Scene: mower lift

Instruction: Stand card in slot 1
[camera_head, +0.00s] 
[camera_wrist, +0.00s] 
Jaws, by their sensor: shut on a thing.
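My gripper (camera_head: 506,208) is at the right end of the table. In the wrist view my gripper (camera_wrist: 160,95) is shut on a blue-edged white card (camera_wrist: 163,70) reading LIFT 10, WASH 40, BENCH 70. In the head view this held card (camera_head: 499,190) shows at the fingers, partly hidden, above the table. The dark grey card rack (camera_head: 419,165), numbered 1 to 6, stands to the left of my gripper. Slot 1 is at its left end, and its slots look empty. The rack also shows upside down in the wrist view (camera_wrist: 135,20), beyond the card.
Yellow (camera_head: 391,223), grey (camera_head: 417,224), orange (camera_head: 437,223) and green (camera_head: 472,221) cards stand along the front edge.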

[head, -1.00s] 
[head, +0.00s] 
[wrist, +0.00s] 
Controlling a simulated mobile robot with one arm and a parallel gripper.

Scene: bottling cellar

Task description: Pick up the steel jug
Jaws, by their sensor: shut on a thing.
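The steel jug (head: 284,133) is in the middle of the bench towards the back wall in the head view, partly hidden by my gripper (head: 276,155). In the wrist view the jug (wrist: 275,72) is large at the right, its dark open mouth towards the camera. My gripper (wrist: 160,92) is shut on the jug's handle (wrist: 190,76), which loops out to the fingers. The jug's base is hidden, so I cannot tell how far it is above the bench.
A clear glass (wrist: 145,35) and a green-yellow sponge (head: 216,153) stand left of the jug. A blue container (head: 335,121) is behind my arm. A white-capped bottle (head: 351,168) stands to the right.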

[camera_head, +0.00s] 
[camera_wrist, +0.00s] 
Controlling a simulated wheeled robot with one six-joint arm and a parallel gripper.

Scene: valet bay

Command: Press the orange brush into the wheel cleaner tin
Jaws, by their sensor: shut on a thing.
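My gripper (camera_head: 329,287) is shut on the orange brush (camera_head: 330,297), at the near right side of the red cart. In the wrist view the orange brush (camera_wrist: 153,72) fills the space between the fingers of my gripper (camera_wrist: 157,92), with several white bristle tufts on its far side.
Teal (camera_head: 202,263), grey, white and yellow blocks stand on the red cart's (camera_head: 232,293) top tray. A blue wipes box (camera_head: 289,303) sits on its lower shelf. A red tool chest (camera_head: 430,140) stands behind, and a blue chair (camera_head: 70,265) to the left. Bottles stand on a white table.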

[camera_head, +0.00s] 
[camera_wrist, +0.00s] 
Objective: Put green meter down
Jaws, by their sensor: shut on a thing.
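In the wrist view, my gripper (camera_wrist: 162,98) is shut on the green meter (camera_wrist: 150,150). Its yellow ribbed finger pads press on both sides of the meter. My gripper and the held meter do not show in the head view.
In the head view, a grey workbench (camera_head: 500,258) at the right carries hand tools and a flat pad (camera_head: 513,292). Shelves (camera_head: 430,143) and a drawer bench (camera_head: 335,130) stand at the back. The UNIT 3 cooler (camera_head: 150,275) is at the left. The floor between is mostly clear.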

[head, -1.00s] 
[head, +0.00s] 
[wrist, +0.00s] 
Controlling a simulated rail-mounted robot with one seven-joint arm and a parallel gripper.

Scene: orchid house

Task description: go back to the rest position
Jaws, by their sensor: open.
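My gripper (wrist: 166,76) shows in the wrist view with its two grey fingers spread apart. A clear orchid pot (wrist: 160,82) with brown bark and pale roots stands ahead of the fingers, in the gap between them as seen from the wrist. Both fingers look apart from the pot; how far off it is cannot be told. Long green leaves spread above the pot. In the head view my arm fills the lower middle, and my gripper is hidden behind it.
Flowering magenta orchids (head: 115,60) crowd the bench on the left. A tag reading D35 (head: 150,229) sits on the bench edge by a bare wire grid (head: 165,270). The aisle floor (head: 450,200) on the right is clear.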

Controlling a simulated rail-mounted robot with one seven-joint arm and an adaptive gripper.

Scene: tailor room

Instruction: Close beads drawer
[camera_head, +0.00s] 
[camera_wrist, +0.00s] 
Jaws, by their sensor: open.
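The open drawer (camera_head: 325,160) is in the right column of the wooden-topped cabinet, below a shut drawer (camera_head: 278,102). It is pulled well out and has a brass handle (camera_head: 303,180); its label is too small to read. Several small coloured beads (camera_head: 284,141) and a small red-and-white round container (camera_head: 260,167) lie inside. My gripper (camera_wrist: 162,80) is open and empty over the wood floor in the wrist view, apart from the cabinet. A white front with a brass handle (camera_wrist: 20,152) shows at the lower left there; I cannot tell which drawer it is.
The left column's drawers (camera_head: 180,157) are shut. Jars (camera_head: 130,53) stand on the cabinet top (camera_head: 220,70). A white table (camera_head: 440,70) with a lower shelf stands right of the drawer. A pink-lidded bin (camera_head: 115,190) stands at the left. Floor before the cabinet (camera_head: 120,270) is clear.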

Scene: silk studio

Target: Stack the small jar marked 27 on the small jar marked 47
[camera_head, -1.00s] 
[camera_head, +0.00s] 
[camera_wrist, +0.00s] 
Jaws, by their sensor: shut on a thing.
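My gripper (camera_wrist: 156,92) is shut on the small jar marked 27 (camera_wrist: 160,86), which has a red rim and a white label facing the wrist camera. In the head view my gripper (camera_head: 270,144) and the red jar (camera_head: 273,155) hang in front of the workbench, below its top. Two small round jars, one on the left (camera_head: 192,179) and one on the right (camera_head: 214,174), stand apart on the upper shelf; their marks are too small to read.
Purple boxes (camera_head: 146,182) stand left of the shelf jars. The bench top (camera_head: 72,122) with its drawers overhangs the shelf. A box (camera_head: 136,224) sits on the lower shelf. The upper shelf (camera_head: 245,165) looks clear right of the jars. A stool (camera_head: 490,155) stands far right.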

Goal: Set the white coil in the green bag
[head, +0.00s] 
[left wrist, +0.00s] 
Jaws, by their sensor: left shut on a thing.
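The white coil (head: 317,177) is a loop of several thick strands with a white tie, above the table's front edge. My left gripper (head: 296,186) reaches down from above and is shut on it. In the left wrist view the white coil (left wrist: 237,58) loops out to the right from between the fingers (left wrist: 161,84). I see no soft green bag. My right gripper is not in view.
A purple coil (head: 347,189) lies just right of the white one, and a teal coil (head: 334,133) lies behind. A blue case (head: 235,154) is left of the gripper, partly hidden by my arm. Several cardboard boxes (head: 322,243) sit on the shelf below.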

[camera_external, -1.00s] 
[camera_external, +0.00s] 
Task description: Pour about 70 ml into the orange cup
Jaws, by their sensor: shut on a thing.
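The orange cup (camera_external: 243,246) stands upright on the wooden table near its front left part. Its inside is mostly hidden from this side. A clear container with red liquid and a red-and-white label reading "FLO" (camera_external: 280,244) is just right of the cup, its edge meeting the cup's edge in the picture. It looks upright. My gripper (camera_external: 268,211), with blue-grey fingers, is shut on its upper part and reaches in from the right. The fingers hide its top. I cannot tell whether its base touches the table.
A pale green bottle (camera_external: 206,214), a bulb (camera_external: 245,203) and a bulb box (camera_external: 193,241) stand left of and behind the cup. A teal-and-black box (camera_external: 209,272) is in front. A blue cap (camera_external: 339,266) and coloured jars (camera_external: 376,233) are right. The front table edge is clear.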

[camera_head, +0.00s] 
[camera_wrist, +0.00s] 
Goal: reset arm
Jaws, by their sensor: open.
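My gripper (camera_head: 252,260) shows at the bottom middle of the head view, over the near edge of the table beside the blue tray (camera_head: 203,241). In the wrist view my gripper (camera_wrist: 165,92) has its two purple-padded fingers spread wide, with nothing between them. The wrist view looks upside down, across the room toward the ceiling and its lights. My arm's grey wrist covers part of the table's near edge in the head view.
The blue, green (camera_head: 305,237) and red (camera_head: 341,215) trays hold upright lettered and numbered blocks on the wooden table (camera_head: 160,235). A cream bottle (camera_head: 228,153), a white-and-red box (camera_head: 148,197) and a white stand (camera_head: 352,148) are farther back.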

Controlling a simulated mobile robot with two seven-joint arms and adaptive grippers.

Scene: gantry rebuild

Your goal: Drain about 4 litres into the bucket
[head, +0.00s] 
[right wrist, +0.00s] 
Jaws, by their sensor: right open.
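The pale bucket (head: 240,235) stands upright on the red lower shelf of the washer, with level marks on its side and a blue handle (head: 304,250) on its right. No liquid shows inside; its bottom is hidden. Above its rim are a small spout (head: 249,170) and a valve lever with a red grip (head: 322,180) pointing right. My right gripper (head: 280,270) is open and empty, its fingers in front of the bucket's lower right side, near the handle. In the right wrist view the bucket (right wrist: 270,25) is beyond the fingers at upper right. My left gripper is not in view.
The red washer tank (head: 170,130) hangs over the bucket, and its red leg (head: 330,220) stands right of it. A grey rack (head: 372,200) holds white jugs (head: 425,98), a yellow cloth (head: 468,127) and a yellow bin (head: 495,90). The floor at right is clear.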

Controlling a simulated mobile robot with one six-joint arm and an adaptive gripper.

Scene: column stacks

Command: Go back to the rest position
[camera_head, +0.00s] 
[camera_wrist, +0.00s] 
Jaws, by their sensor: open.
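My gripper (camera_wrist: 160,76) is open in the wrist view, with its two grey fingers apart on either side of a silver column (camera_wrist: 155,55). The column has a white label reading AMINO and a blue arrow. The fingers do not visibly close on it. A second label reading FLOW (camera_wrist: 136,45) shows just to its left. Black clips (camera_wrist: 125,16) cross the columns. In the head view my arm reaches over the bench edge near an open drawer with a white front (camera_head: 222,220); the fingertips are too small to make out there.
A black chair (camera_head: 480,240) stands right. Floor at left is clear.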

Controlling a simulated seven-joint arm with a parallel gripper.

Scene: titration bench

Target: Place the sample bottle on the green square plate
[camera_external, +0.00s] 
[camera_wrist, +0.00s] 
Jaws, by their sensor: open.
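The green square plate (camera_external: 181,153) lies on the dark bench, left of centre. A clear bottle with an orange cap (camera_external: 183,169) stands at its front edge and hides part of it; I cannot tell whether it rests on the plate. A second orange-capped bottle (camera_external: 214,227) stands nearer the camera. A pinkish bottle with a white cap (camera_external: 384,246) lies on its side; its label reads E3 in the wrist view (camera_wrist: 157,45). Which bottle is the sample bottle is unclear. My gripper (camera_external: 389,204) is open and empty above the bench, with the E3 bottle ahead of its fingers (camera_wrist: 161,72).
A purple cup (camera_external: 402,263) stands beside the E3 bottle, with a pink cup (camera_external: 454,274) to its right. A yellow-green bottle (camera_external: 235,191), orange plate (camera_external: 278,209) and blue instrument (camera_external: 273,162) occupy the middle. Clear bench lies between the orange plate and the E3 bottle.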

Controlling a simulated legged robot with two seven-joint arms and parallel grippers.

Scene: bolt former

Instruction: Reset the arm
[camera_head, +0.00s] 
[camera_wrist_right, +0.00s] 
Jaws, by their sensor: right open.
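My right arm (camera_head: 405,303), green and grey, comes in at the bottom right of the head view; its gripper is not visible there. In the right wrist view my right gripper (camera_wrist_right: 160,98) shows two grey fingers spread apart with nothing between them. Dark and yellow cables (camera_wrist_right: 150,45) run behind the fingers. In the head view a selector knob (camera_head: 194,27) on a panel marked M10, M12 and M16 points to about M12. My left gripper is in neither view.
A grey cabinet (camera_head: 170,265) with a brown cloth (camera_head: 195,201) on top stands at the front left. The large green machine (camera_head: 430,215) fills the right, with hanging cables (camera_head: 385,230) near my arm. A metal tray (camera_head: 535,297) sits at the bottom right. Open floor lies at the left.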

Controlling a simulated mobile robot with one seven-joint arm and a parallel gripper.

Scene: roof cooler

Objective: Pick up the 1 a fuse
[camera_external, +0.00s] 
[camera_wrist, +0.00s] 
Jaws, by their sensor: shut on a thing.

+===+

# Written instruction
What are the exact lines from the beginning of the material through the line containing "Task description: Pick up the steel jug"? Write out those lines alone.

# Response
Scene: mower lift

Instruction: Stand card in slot 1
[camera_head, +0.00s] 
[camera_wrist, +0.00s] 
Jaws, by their sensor: shut on a thing.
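My gripper (camera_head: 506,208) is at the right end of the table. In the wrist view my gripper (camera_wrist: 160,95) is shut on a blue-edged white card (camera_wrist: 163,70) reading LIFT 10, WASH 40, BENCH 70. In the head view this held card (camera_head: 499,190) shows at the fingers, partly hidden, above the table. The dark grey card rack (camera_head: 419,165), numbered 1 to 6, stands to the left of my gripper. Slot 1 is at its left end, and its slots look empty. The rack also shows upside down in the wrist view (camera_wrist: 135,20), beyond the card.
Yellow (camera_head: 391,223), grey (camera_head: 417,224), orange (camera_head: 437,223) and green (camera_head: 472,221) cards stand along the front edge.

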[head, -1.00s] 
[head, +0.00s] 
[wrist, +0.00s] 
Controlling a simulated mobile robot with one arm and a parallel gripper.

Scene: bottling cellar

Task description: Pick up the steel jug

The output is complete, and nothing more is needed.